TASK DESCRIPTION: Give the material once more, word for word, without any images.

* start *

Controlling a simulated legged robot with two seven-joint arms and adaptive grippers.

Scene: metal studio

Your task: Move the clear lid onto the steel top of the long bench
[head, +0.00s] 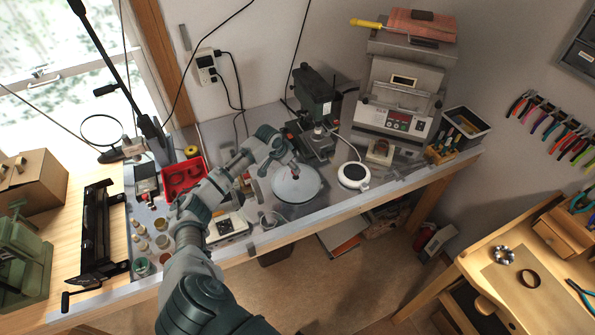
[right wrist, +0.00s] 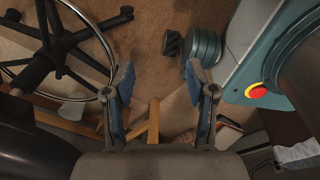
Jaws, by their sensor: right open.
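The clear lid (head: 298,186) is a round, pale, see-through disc near the middle of the long bench in the head view. It seems to lie over a round vessel, whose shape below is unclear. The steel top (head: 331,198) of the bench is grey and runs around it. My left gripper (head: 287,160) is at the lid's far edge, its fingers close to the lid; whether they touch it or are shut is unclear. My right gripper (right wrist: 166,96) is open and empty above the floor in the right wrist view; it is not in the head view.
A white round device (head: 353,175) stands right of the lid, with a dark green machine (head: 314,100) behind. Bare steel shows along the front right edge.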

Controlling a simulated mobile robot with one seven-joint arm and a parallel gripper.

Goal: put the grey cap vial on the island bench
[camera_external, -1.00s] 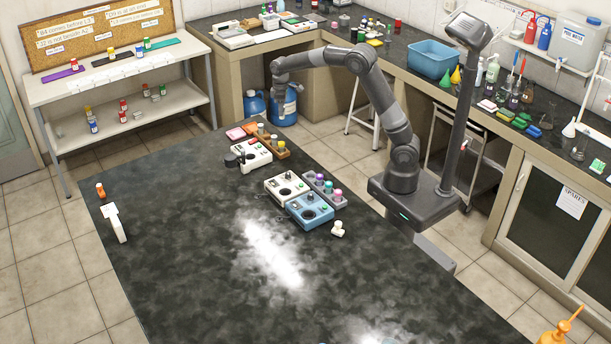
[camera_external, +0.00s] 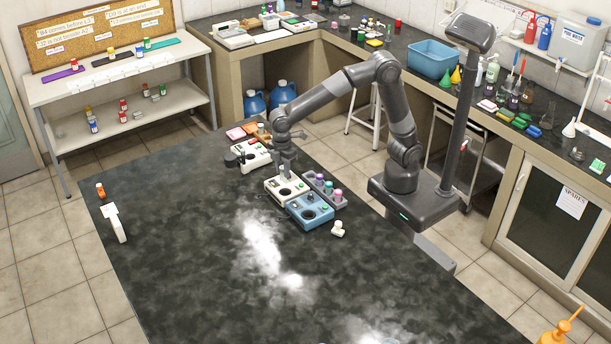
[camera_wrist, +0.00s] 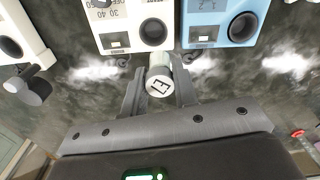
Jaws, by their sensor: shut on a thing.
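My gripper (camera_wrist: 160,76) is shut on a vial (camera_wrist: 160,85) in the wrist view, with one finger on each side. The vial's pale grey cap faces the camera and bears a dark mark. In the external view my gripper (camera_external: 285,170) is low over the island bench (camera_external: 180,245), close to the white instrument (camera_external: 282,187). The vial is hard to make out there. The bench top is dark and mottled. Whether the vial touches it or an instrument is not clear.
A blue instrument (camera_external: 309,211) stands beside the white one, with a grey rack of vials (camera_external: 333,201) behind. Another white instrument (camera_external: 251,157) is farther left. A small white object (camera_external: 338,229) lies nearby. An orange vial (camera_external: 100,190) stands at the left edge. The bench's front is clear.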

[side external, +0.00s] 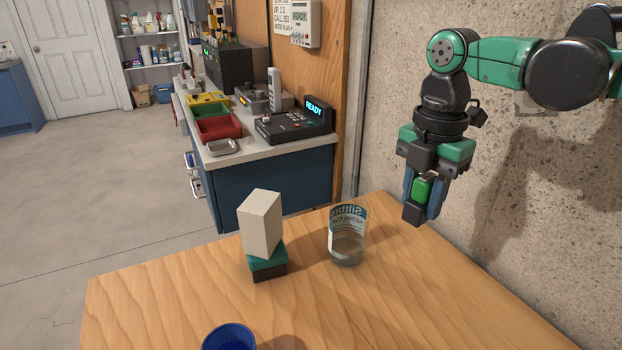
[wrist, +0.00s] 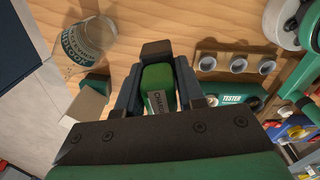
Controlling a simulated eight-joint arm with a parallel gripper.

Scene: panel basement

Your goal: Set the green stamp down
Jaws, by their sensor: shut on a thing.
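The green stamp (side external: 422,189) has a green body and a black block at its lower end. My gripper (side external: 423,200) is shut on it, with one finger on each side, and points down at the table's right side near the concrete wall. The stamp looks held above the wooden table (side external: 190,290); the gap below it is hard to judge. In the wrist view the stamp (wrist: 158,82) sits between the fingers (wrist: 158,90), its black end outward. A white label with partly readable lettering shows on its side.
A clear glass (side external: 347,235) with a printed label stands left of my gripper. Farther left, a beige block (side external: 261,222) sits on a teal and black base (side external: 267,262). A blue cup (side external: 229,337) is at the front. The wrist view shows a wooden rack (wrist: 236,54) with round cups.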

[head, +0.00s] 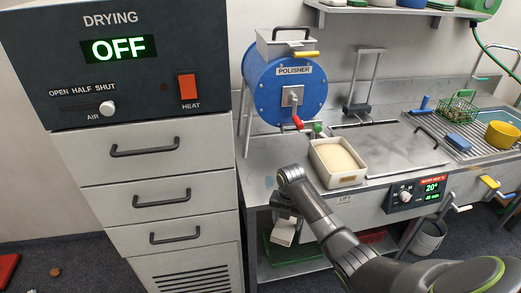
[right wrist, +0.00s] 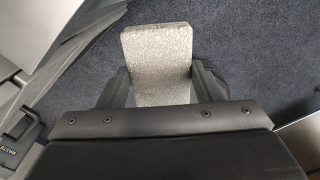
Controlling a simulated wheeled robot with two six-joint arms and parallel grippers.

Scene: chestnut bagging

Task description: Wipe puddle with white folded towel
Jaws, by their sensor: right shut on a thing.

* end *

FINAL RESULT:
Controlling a simulated legged robot with two seven-joint arms and adaptive grippers.

Scene: metal studio

Your task: Move the clear lid onto the steel top of the long bench
[head, +0.00s] 
[right wrist, +0.00s] 
Jaws, by their sensor: right open.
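The clear lid (head: 298,186) is a round, pale, see-through disc near the middle of the long bench in the head view. It seems to lie over a round vessel, whose shape below is unclear. The steel top (head: 331,198) of the bench is grey and runs around it. My left gripper (head: 287,160) is at the lid's far edge, its fingers close to the lid; whether they touch it or are shut is unclear. My right gripper (right wrist: 166,96) is open and empty above the floor in the right wrist view; it is not in the head view.
A white round device (head: 353,175) stands right of the lid, with a dark green machine (head: 314,100) behind. Bare steel shows along the front right edge.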

Controlling a simulated mobile robot with one seven-joint arm and a parallel gripper.

Goal: put the grey cap vial on the island bench
[camera_external, -1.00s] 
[camera_external, +0.00s] 
[camera_wrist, +0.00s] 
Jaws, by their sensor: shut on a thing.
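My gripper (camera_wrist: 160,76) is shut on a vial (camera_wrist: 160,85) in the wrist view, with one finger on each side. The vial's pale grey cap faces the camera and bears a dark mark. In the external view my gripper (camera_external: 285,170) is low over the island bench (camera_external: 180,245), close to the white instrument (camera_external: 282,187). The vial is hard to make out there. The bench top is dark and mottled. Whether the vial touches it or an instrument is not clear.
A blue instrument (camera_external: 309,211) stands beside the white one, with a grey rack of vials (camera_external: 333,201) behind. Another white instrument (camera_external: 251,157) is farther left. A small white object (camera_external: 338,229) lies nearby. An orange vial (camera_external: 100,190) stands at the left edge. The bench's front is clear.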

[side external, +0.00s] 
[wrist, +0.00s] 
Controlling a simulated eight-joint arm with a parallel gripper.

Scene: panel basement

Your goal: Set the green stamp down
Jaws, by their sensor: shut on a thing.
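The green stamp (side external: 422,189) has a green body and a black block at its lower end. My gripper (side external: 423,200) is shut on it, with one finger on each side, and points down at the table's right side near the concrete wall. The stamp looks held above the wooden table (side external: 190,290); the gap below it is hard to judge. In the wrist view the stamp (wrist: 158,82) sits between the fingers (wrist: 158,90), its black end outward. A white label with partly readable lettering shows on its side.
A clear glass (side external: 347,235) with a printed label stands left of my gripper. Farther left, a beige block (side external: 261,222) sits on a teal and black base (side external: 267,262). A blue cup (side external: 229,337) is at the front. The wrist view shows a wooden rack (wrist: 236,54) with round cups.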

[head, +0.00s] 
[right wrist, +0.00s] 
Controlling a simulated wheeled robot with two six-joint arms and parallel grippers.

Scene: chestnut bagging

Task description: Wipe puddle with white folded towel
Jaws, by their sensor: right shut on a thing.

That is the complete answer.